For those of you who missed Part One of this article, I thoroughly suggest going back and giving it a look. Over there you’ll learn all the foundations you need to successfully optimize your LinkedIn profile. Whereas, Part Two of this guide focuses on using LinkedIn to find and connect with potential freelance writing clients.
So, with all of that in mind, let’s delve into the nitty-gritty of Part 2.
1. Identify Your Ideal Client
Before you do anything, you need to understand who your ‘ideal client‘ actually is by asking:
- What kind of clients need the skills/knowledge/experience you have?
- Which niche do you want to write for?
- Which companies do your prospects work for?
- Do your ‘perfect clients’ all live in a specific area?
The answers to the above questions should help you figure out the kinds of clients you want to write for- without this info, you’ll struggle to use LinkedIn to find qualified prospects.
The next thing to do is spend some time listing all the potential job titles your prospects might be using in their LinkedIn headline. This process is essential for helping you search for decision-makers who may be in a position to offer you a writing gig.

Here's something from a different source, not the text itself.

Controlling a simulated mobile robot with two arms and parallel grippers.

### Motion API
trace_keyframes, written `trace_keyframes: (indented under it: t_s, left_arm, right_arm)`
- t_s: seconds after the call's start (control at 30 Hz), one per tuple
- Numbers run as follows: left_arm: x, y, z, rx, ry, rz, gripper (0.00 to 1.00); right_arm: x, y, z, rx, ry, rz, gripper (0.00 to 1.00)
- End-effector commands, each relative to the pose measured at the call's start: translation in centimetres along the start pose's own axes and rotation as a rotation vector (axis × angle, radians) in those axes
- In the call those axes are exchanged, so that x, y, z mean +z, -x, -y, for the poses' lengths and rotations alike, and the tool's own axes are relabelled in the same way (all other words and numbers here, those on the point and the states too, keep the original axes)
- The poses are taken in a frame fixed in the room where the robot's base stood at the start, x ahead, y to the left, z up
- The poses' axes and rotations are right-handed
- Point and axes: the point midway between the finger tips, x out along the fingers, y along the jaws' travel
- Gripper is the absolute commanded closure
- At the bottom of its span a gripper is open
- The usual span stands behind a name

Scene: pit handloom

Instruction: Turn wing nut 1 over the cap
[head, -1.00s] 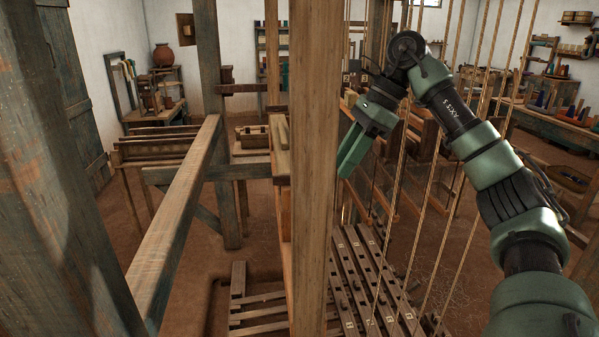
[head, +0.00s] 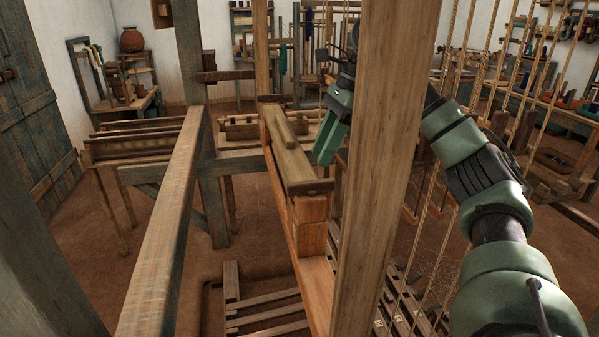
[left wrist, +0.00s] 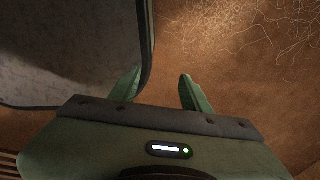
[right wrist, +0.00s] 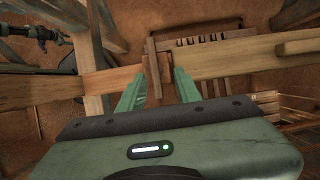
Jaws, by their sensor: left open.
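I cannot make out wing nut 1 in any view. A wooden beam with a narrower strip on top (head: 287,150) runs away from me in the head view; I cannot tell whether it is the cap. My right gripper (head: 325,150) hangs fingers down just right of this beam, partly behind a near post. In the right wrist view its fingers (right wrist: 158,92) are apart, with nothing clearly held; wooden pieces (right wrist: 158,65) show beyond them. My left gripper (left wrist: 158,92) shows only in the left wrist view, open and empty above the brown floor.
A thick upright post (head: 378,170) stands close in front of my right arm. Hanging cords (head: 470,150) cross beside that arm. A long rail (head: 165,225) runs along the left. Slatted treadles (head: 265,315) lie low in the pit.

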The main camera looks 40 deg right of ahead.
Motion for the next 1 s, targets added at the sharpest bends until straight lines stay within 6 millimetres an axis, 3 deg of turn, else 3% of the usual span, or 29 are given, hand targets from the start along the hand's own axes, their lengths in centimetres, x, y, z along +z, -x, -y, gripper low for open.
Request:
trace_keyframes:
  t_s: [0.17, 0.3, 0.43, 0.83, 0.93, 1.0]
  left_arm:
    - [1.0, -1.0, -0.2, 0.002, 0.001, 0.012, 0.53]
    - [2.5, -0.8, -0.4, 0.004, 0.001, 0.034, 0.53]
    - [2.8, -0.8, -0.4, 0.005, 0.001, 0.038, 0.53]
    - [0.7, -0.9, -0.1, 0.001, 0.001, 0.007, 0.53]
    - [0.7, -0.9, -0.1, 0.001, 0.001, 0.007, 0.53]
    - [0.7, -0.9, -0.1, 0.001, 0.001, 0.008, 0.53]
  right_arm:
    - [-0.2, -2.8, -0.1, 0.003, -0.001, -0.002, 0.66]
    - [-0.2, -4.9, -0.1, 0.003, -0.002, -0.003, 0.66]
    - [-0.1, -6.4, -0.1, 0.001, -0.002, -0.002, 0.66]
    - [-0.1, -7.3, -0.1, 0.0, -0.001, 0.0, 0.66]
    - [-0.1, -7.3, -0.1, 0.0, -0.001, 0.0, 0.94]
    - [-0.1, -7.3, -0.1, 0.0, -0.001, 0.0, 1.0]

2. Leverage People You Already Know
It stands to reason that you’re more likely to have success with warm leads than cold ones. As such, we suggest reaching out and connecting with people you already have some kind of relationship with.
It doesn’t matter whether they’re a former co-worker, someone you’ve met at a conference, or a fellow writer or editor working for the same content marketing agency as you- if you have something in common, ping them over a connection request.
Top Tip: Every connection request you send should be accompanied by a friendly note detailing how you met/ how you know one another.
This is hands down one of the easiest and most effective ways of building your professional network– so be sure to give it a try!
3. Sending a Personalized Connection Request
Let’s just circle back to sending personalized connection requests for a sec.
By this stage, you should now have a list of prospects you want to connect with, it’s time to send them a connection request. The most important thing to note about this is that you need to customize your invitation.
However, you should note: in order to send a personalized request to a potential client, you’ll need to be on their profile page.
DON’T just hit the “connect” button that appears next to users populated via a LinkedIn search. This won’t give you the option of attaching a customized message when sending a connection request.
This then begs the question; what sort of message should I attach to my LinkedIn connection requests? Well, put simply, you need to briefly explain why the prospect would even want to connect with you on this platform.
Here’s a template you can use:
Hi [insert prospect’s name]
It was great meeting with you at [insert as applicable] / working together at
[insert as applicable] / [add however else you know them!]. [Insert something else you can bond over- some of their recent work/ something interesting they mentioned/ something notable on their website, etc.]! I’d definitely love to keep in touch with you on LinkedIn.
[Insert your name]
You get the idea! Edit this template however you see fit.
4. Say Thanks and Build a Rapport
Within 24 hours of a prospect accepting your LinkedIn connection request, ping them over a message to say thanks.
At this stage, we highly recommend not promoting yourself in any way, instead, it’s essential that you take the time to build a rapport with them. Scour their LinkedIn profile, website, Twitter,- or whatever else, and see if they’ve published anything that could help you kickstart a conversation. Perhaps they’ve recently published an article you found interesting? Or maybe they’ve just been awarded some sort of accolade for their work?
All you want to do with these first few messages it get to know them a little and create a killer first impression.
Then as time goes by, continue building a relationship with them by pinging them over a message once a month which is jam-packed full of valuable content.
Ideally, you should send them over something that helps them achieve their overarching business goals. Use this as an opportunity to show you understand what the prospect’s struggling with and that you have the answers. When done well, you can easily show you’re an authority in their niche and build credibility- without pitching or selling to them. This is a surefire way of building a genuine relationship with a prospect.
If you’re not sure what kind of content you should be sending, here are a few ideas:
- Blog posts
- Video tutorials
- Case studies
5. Join LinkedIn Groups
In addition to all the above, you should join a few LinkedIn groups relating to the niche you want to write for. To find these groups, tap a few keywords into the search bar on the top of your homepage.
Once you become a member, be an active voice on this platform. This is one of the simplest ways to ‘meet’ new prospects- and it doesn’t come across as ‘forced’ or ‘sales’.
Now, when we say ‘be active’ in LinkedIn groups, we’re not suggesting to just publish a post introducing yourself along with a link to your website/LinkedIn profile/ Twitter handle, etc.
There’s a high chance this won’t produce fruitful results.
Instead, we suggest scrolling through the posts made in the group to get a feel for the kinds of questions that pop up time and again- are you able to provide a helpful answer? Have you written an article addressing these issues? If so, get involved in the conversation!
Building relationships with prospects over LinkedIn takes time, so a degree of patience is required with these methods. Our best advice is to set aside 20 minutes a day to send connection requests to potential clients and answering questions in your LinkedIn groups. If you commit to doing this you’re bound to reap the rewards in the long run!